The Institute for Supply Management’s services index fell to 46.4 last month from 47.0 in June, below economists’ median forecast for a rise to 48.0. The dividing line between growth and contraction is 50.
The services sector represents about 80 percent of U.S. economic activity, including businesses such as banks, airlines, hotels and restaurants.
That throws a dash of cold water on the suggestion that the US had turned a corner on economic pain. The Obama administration has been patting itself on the back for rescuing America from a depression, even though no one can detect any impact from the White House/Congressional stimulus package. July represents the start of the third quarter, where the administration had expected to see growth, especially after the -1.0 GDP in Q2. Increasing contraction in the services sector makes that more difficult to achieve and portends lower revenues than expected for the Treasury — which means even higher deficits than predicted.

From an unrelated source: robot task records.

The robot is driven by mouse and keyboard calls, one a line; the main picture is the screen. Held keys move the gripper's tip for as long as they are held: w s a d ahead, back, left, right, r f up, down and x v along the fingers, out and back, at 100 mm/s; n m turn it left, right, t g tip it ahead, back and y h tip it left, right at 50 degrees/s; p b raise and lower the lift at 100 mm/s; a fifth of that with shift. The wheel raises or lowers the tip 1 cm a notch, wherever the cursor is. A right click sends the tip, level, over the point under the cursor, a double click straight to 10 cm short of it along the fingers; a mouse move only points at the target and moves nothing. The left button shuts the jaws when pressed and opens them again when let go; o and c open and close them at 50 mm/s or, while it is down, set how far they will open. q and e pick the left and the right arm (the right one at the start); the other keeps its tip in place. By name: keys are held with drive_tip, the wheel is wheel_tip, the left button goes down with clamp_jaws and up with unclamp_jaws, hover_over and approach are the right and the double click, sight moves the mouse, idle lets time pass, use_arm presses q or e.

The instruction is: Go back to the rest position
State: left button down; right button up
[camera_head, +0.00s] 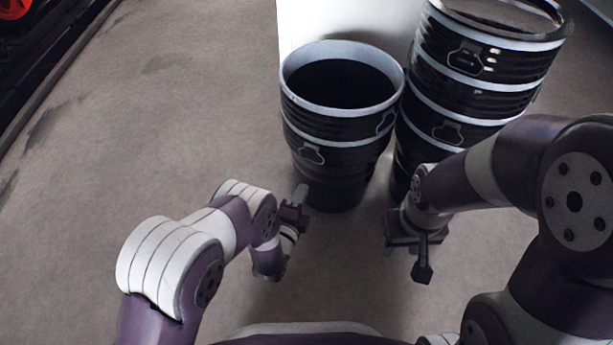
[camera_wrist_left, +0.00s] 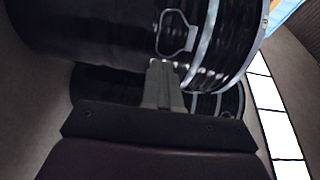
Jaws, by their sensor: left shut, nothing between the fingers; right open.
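My left gripper (camera_head: 299,194) is low in front of the left black bucket, its fingers shut and empty. In the left wrist view its closed fingers (camera_wrist_left: 163,84) point toward a black ribbed surface with a pale handle outline. My right gripper (camera_head: 422,262) is open and empty, in front of the taller stack on the right. My right arm covers part of that stack. I cannot tell from these views whether either gripper touches a bucket.
A black bucket (camera_head: 335,146) with white bands stands open-topped on the grey floor. Beside it, a taller black stack (camera_head: 478,75) stands to the right. A white block (camera_head: 345,22) is behind them. The floor (camera_head: 130,130) at left is clear. Dark machinery (camera_head: 50,40) edges the upper left.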

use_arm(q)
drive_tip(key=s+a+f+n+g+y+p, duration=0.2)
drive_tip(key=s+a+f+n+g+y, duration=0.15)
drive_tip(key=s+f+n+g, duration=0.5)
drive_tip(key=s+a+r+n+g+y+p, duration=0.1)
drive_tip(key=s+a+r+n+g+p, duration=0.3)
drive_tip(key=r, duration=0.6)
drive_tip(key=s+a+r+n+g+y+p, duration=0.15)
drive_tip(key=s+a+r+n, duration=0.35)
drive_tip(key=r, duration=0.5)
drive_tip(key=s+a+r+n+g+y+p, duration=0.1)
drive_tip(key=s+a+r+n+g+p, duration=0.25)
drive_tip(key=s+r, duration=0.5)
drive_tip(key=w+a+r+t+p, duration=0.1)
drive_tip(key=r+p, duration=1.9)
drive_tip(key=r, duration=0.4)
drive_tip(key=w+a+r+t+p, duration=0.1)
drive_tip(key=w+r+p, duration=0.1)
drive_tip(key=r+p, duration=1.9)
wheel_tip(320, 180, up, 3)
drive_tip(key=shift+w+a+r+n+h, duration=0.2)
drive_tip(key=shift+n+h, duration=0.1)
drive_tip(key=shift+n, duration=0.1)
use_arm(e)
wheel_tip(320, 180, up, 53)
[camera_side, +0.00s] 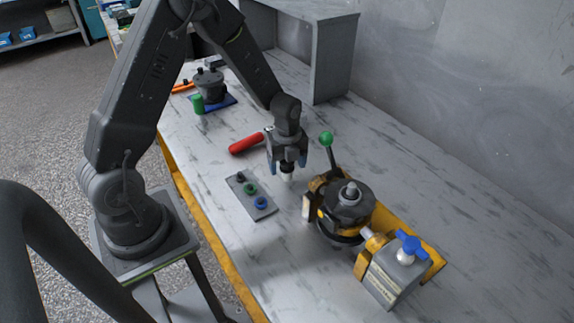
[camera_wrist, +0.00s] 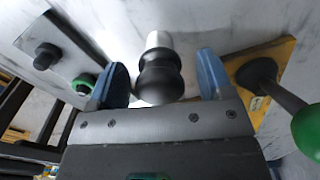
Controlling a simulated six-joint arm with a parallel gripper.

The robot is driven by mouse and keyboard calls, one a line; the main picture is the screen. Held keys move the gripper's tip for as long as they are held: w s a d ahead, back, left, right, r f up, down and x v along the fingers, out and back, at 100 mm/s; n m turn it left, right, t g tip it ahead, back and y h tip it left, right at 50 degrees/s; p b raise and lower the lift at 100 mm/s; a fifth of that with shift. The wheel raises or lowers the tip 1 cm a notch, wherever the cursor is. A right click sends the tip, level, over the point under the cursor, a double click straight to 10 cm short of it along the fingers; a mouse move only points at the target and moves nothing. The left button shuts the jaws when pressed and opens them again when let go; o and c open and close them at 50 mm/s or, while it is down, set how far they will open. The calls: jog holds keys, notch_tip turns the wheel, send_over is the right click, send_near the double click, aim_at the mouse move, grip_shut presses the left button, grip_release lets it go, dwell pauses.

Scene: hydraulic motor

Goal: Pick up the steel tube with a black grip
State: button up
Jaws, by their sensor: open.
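The steel tube with a black grip shows in the wrist view, its black grip (camera_wrist: 160,80) nearest the camera and its pale steel end (camera_wrist: 159,40) beyond. It lies between the two blue fingers of my gripper (camera_wrist: 163,78), with a gap on each side. In the side view my gripper (camera_side: 287,163) points down over the bench, and the tube (camera_side: 287,177) shows as a small dark and pale piece between and below the fingers. The gripper is open. I cannot tell whether the tube touches the bench.
A grey plate (camera_side: 263,212) with black, green and blue parts lies at left. The motor assembly (camera_side: 349,205) with a green-knobbed lever (camera_side: 326,139) stands close at right. A red cylinder (camera_side: 246,143) lies behind. A grey cabinet (camera_side: 334,60) stands at the back.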

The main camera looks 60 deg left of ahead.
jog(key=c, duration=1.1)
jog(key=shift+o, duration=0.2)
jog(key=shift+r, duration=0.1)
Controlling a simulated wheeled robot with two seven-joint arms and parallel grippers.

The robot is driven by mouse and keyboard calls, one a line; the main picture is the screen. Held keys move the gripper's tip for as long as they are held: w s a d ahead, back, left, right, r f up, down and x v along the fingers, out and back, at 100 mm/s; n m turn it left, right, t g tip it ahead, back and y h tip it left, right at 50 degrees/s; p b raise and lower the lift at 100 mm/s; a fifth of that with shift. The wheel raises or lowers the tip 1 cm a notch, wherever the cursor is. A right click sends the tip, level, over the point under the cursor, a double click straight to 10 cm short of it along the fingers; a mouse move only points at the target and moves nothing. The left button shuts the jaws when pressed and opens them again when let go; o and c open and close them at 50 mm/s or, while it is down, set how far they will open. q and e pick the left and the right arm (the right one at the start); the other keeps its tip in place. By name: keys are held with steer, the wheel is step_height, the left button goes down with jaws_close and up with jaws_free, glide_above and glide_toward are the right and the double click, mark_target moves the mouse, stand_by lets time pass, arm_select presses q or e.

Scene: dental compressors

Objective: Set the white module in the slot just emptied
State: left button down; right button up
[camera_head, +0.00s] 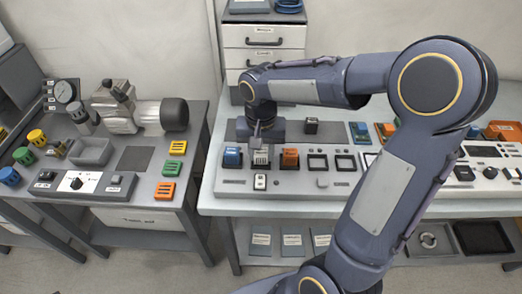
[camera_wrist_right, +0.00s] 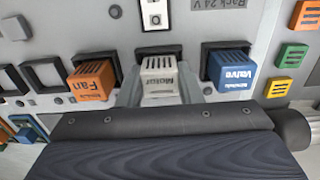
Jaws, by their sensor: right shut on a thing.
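The white module (camera_wrist_right: 160,82), labelled Motor, is at the rack slot between the blue module (camera_wrist_right: 230,72), labelled Valve, and the orange module (camera_wrist_right: 92,82), labelled Fan. My right gripper (camera_wrist_right: 160,95) is shut on the white module, one finger on each side. The slot's black frame (camera_wrist_right: 158,50) shows behind the module; I cannot tell how deep it sits. In the head view the white module (camera_head: 261,158) shows under my right gripper (camera_head: 262,148), between the blue module (camera_head: 232,158) and the orange module (camera_head: 290,158). My left gripper is out of view.
Empty black-framed slots (camera_head: 317,162) continue right of the orange module. A white switch (camera_head: 260,181) is on the panel in front of the white module. The left table (camera_head: 133,205) holds a compressor (camera_head: 120,110) and coloured parts.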

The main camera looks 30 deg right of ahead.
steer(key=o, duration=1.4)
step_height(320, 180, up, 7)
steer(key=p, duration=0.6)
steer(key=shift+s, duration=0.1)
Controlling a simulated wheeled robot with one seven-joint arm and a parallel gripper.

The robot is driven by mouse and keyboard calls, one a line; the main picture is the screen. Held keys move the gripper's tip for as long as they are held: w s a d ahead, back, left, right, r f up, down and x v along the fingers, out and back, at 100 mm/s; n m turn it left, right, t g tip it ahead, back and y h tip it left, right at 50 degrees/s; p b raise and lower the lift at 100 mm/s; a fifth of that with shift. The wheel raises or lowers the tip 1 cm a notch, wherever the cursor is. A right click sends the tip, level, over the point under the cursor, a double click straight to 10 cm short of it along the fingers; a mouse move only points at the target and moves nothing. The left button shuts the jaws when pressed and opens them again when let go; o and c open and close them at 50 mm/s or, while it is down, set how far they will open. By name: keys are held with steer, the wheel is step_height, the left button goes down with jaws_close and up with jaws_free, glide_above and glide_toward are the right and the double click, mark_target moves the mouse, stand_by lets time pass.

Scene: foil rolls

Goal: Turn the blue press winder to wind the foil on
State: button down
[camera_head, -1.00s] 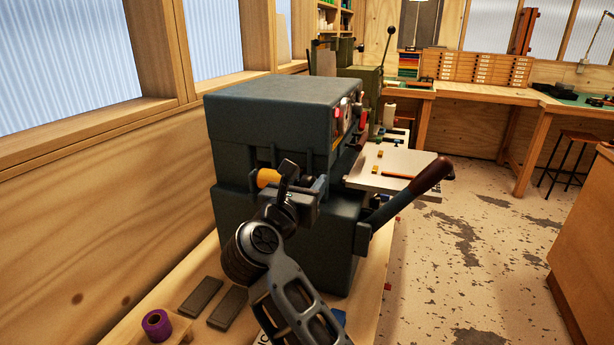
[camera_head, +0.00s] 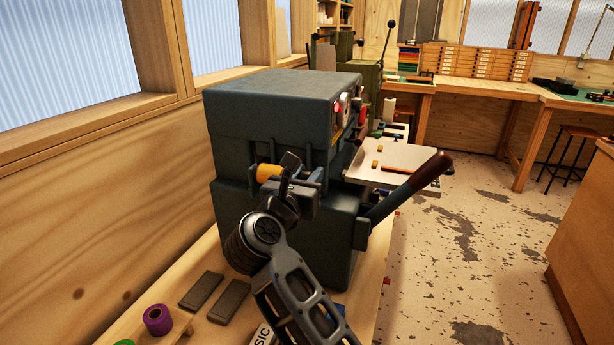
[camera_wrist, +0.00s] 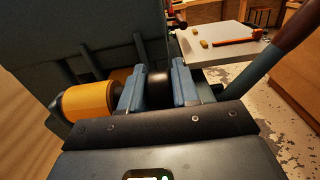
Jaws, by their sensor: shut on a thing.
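The dark blue-grey press (camera_head: 280,125) stands on the bench in the head view. An orange-gold foil roll (camera_head: 268,172) sits at its near side, and it shows large at the left of the wrist view (camera_wrist: 88,103). My gripper (camera_head: 298,187) is at the press beside this roll. In the wrist view its two blue-grey fingers (camera_wrist: 157,88) are closed on a dark round winder knob (camera_wrist: 158,84), in line with the roll. The knob's far side and the winder's shaft are mostly hidden. Foil wound on the far side cannot be seen.
The press's long lever (camera_head: 410,188) slants up to the right of my gripper. A pale plate (camera_head: 400,160) juts out at the press's right. A purple roll (camera_head: 158,320) and two dark flat blocks (camera_head: 228,301) lie on the bench in front.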

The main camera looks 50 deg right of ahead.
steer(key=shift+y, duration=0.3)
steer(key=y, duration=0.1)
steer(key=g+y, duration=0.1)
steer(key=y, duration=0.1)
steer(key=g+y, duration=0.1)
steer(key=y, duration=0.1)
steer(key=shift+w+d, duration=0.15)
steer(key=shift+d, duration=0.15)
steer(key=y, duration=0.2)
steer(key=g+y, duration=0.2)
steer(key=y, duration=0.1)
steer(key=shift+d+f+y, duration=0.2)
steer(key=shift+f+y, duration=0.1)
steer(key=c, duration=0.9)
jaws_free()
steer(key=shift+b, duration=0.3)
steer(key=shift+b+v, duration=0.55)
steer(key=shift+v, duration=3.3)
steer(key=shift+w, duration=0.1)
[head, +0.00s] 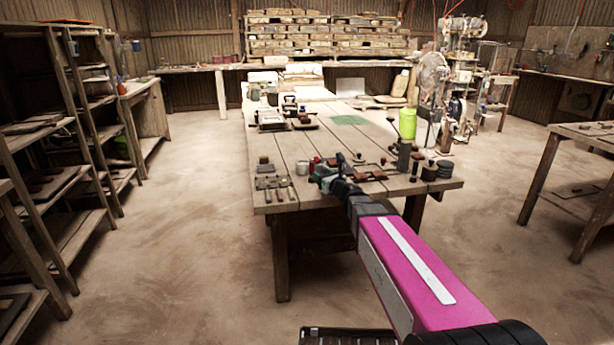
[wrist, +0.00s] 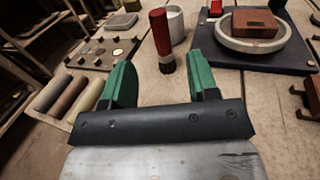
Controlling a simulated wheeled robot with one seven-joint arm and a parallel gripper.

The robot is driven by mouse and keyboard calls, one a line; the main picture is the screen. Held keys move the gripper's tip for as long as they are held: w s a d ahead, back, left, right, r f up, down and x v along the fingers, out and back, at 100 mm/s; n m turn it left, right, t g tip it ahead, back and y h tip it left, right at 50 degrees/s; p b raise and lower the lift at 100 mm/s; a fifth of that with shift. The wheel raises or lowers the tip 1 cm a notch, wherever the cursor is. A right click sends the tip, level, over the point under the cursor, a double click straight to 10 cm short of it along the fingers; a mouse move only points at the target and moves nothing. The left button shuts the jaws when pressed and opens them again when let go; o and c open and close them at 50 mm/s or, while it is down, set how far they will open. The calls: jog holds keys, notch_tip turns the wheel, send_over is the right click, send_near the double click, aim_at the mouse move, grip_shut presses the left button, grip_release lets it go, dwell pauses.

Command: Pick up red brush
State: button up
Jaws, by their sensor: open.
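The red brush (wrist: 159,32) stands upright on the wooden table in the wrist view, red on top with a dark band and a short brown lower end. My gripper (wrist: 160,66) is open, with a green finger on each side of the picture. The brush stands ahead of the gap between the fingers, roughly centred, and nothing is between the fingers themselves. In the head view my gripper (head: 326,172) is over the near end of the table, and a small red spot beside it may be the brush.
A pale cup (wrist: 175,24) stands close behind the brush. A dark board with a round dish (wrist: 254,43) holding a brown block is at right. A board with round pieces (wrist: 100,53) and several cylinders (wrist: 73,96) lie at left. The table (head: 310,203) has bare planks between items.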

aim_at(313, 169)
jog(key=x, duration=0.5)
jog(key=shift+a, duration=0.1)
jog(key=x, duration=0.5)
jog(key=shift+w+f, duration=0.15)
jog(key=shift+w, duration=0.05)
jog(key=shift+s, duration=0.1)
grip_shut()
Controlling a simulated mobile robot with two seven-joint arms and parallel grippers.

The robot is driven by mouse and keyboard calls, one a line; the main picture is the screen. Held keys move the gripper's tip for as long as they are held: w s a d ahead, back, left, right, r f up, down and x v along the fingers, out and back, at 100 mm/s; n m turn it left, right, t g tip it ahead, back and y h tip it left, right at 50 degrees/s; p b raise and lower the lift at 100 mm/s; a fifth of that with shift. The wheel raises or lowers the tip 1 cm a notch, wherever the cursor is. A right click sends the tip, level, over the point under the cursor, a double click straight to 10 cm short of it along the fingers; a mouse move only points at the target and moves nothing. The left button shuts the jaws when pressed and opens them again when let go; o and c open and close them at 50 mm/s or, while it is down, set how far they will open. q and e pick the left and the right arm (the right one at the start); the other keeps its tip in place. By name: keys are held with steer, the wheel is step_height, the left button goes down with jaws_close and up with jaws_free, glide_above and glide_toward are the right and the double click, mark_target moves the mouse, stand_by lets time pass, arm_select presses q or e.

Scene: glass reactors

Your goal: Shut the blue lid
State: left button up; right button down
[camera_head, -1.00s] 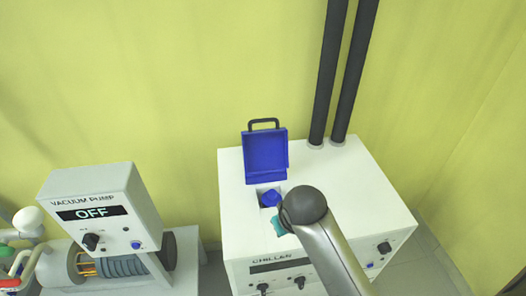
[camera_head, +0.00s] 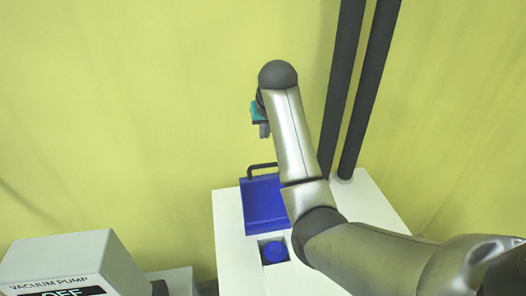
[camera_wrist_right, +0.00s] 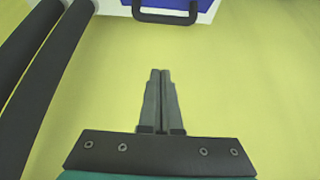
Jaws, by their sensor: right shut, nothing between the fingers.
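The blue lid (camera_head: 262,208) stands raised behind a square opening on top of the white chiller (camera_head: 230,245). Its black handle (camera_head: 262,168) is at its upper edge. Inside the opening is a blue cap (camera_head: 274,252). My right gripper (camera_head: 265,132) is above and behind the lid in the head view, apart from it, partly hidden by my arm. In the right wrist view the gripper (camera_wrist_right: 161,74) is shut and empty, and the lid (camera_wrist_right: 178,4) with its handle (camera_wrist_right: 165,17) shows at the top edge. My left gripper is not in view.
Two dark vertical pipes (camera_head: 352,95) rise from the chiller's back right. A yellow wall (camera_head: 130,110) is behind. The vacuum pump box (camera_head: 70,262) is at the lower left. The space left of my right gripper is clear.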

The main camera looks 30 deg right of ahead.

Even the manufacturing news is a mixed bag. The Commerce Department showed a 1.1% increase in orders in May, slowing down to 0.4% increase in June. That beat analyst expectations, but also indicates that the growth in manufacturing may be petering out at the same time as the service sector contracts. Orders for big-ticket items like cars and appliances fell 2.2% after rising 1.3% in May, which may track with declining consumer confidence after a boost in spring that came with the stimulus package.
All of this hints at a higher unemployment rate, the figures for which will be released by the end of the week. If that number continues to rise, expect consumer confidence to decline and these numbers to get worse. It’s far too early to celebrate the end of the recession.